Stage Costume for Indian (?) Man

After (?) Jean Berain French

Not on view

Hand-colored etching with a design for a stage costume for an Indian man (?), possibly created by Jean I Berain. Entrusted with drawings for costumes, stage sets, and royal ceremonies at the 'Academie Royale de la Musique' since 1680, Berain's ingenious creations took acanthus and laurel leaves, palmettes and grotesques, mixing them with dancers, acrobats, monkeys and satyrs, to create his own, imaginative, theatrical world.

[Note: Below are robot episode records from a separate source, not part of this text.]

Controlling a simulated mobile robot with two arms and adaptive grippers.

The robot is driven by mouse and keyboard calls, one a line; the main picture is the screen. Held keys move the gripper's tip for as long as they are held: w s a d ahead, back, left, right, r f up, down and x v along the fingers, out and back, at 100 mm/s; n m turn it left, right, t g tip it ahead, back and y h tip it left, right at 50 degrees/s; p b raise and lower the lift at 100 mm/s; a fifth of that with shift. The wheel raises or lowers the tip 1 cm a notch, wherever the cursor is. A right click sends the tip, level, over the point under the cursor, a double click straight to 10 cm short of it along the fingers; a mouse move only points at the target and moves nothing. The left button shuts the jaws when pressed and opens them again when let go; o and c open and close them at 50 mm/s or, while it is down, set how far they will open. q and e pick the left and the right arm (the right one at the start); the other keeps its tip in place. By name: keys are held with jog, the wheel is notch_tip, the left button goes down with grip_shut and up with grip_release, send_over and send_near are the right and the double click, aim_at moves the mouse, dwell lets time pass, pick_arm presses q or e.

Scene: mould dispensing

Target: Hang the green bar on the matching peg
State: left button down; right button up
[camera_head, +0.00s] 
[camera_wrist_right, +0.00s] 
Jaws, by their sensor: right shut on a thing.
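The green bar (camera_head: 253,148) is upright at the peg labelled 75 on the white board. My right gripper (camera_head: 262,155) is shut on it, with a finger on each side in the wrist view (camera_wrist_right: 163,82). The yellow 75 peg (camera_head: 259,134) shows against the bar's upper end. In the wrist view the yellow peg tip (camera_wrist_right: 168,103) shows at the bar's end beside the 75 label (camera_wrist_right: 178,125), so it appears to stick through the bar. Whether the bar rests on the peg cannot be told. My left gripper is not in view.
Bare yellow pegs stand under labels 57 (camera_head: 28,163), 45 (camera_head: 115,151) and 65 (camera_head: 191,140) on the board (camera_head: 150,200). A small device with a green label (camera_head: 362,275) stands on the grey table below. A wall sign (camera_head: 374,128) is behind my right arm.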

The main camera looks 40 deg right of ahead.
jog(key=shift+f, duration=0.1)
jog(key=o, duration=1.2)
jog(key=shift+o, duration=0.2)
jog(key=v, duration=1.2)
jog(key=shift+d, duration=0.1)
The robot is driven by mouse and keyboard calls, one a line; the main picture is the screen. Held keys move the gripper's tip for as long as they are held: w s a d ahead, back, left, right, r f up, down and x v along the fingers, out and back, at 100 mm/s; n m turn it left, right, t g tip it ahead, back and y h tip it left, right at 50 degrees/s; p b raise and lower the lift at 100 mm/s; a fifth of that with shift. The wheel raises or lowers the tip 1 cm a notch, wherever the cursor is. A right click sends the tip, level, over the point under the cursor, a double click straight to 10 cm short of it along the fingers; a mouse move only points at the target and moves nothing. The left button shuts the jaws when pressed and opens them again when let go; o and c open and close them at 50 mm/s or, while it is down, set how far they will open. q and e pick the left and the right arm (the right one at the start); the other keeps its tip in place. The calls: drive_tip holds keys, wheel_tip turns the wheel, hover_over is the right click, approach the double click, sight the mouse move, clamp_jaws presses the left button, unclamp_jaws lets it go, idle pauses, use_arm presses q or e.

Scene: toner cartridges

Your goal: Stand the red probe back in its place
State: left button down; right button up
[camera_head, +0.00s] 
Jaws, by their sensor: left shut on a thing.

His designs were multiplied and disseminated by means of engravings, his design motifs and manner objects becoming highly influential in the closing years of the seventeenth century. This costume was, like many of his designs, possibly designed for his costumes for the performances of the Royal Academy of Music.

The costume in this plate is made up of a justaucorps with knee-length skirt, decorated with yellow grotesques flanked by scrolling motifs, bordered by yellow strapwork with red stones, and with tassels on the hem of the skirt, a red cape with two silver collars with red stones, white fringed border, and scrolling arabesques executed with white, pink hose and white boots, embellished with red stones. The puff sleeves are white, with horizontal, blue stripes, and have cuffs above the elbow and around the wrist. A turban, made up of a striped, blue-and-white fabric that matches the sleeves, jeweled with red stones, and topped by a bundle of large, pink feathers, covers the hair.